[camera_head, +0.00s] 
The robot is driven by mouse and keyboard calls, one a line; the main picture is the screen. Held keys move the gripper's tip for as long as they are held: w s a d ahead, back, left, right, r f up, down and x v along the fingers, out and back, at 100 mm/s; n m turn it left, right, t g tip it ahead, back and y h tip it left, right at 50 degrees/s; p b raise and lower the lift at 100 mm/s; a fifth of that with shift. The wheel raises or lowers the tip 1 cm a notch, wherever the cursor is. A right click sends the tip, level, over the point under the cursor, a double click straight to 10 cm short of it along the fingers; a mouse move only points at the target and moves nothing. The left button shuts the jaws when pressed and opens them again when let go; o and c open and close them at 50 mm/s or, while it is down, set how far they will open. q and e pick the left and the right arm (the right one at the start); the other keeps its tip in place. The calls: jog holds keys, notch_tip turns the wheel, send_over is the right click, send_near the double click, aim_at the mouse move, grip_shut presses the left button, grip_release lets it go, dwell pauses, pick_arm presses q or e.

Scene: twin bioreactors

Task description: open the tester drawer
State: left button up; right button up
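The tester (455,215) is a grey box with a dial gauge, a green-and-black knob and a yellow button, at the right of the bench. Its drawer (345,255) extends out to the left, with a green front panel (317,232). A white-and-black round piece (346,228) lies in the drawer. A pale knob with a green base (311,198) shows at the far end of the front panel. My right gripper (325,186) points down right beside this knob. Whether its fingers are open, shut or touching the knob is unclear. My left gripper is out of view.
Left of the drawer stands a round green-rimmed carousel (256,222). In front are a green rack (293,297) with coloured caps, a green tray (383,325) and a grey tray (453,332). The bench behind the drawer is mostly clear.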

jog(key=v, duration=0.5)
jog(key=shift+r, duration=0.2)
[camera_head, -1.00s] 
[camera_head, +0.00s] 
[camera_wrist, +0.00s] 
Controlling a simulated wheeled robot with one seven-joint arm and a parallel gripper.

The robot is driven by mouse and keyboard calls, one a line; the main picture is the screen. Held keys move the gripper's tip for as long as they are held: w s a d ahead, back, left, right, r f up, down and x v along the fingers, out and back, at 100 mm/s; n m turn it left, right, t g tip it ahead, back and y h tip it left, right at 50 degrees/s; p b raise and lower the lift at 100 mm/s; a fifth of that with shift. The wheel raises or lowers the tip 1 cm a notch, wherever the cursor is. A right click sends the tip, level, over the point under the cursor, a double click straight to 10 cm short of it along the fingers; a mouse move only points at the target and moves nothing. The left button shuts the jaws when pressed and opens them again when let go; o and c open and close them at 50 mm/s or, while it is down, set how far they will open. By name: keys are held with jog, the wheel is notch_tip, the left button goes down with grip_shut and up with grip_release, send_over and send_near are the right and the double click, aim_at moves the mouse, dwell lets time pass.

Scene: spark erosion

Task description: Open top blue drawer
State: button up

######

▸ Challenge: Recopy the whole listing exactly.

▸ Output of the task:
[camera_head, +0.00s] 
The robot is driven by mouse and keyboard calls, one a line; the main picture is the screen. Held keys move the gripper's tip for as long as they are held: w s a d ahead, back, left, right, r f up, down and x v along the fingers, out and back, at 100 mm/s; n m turn it left, right, t g tip it ahead, back and y h tip it left, right at 50 degrees/s; p b raise and lower the lift at 100 mm/s; a fifth of that with shift. The wheel raises or lowers the tip 1 cm a notch, wherever the cursor is. A right click sends the tip, level, over the point under the cursor, a double click straight to 10 cm short of it along the fingers; a mouse move only points at the target and moves nothing. The left button shuts the jaws when pressed and opens them again when let go; o and c open and close them at 50 mm/s or, while it is down, set how far they will open. q and e pick the left and the right arm (the right one at the start); the other keeps its tip in place. The calls: jog holds keys, notch_tip turns the wheel, send_over is the right click, send_near the double click, aim_at the mouse move, grip_shut presses the left button, grip_release lets it go, dwell pauses, pick_arm presses q or e.

Scene: twin bioreactors

Task description: open the tester drawer
State: left button up; right button up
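The tester (455,215) is a grey box with a dial gauge, a green-and-black knob and a yellow button, at the right of the bench. Its drawer (345,255) extends out to the left, with a green front panel (317,232). A white-and-black round piece (346,228) lies in the drawer. A pale knob with a green base (311,198) shows at the far end of the front panel. My right gripper (325,186) points down right beside this knob. Whether its fingers are open, shut or touching the knob is unclear. My left gripper is out of view.
Left of the drawer stands a round green-rimmed carousel (256,222). In front are a green rack (293,297) with coloured caps, a green tray (383,325) and a grey tray (453,332). The bench behind the drawer is mostly clear.

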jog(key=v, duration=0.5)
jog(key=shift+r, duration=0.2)
[camera_head, -1.00s] 
[camera_head, +0.00s] 
[camera_wrist, +0.00s] 
Controlling a simulated wheeled robot with one seven-joint arm and a parallel gripper.

The robot is driven by mouse and keyboard calls, one a line; the main picture is the screen. Held keys move the gripper's tip for as long as they are held: w s a d ahead, back, left, right, r f up, down and x v along the fingers, out and back, at 100 mm/s; n m turn it left, right, t g tip it ahead, back and y h tip it left, right at 50 degrees/s; p b raise and lower the lift at 100 mm/s; a fifth of that with shift. The wheel raises or lowers the tip 1 cm a notch, wherever the cursor is. A right click sends the tip, level, over the point under the cursor, a double click straight to 10 cm short of it along the fingers; a mouse move only points at the target and moves nothing. The left button shuts the jaws when pressed and opens them again when let go; o and c open and close them at 50 mm/s or, while it is down, set how far they will open. By name: keys are held with jog, the wheel is notch_tip, the left button goes down with grip_shut and up with grip_release, send_over and send_near are the right and the double click, aim_at moves the mouse, dwell lets time pass.

Scene: spark erosion

Task description: Open top blue drawer
State: button up

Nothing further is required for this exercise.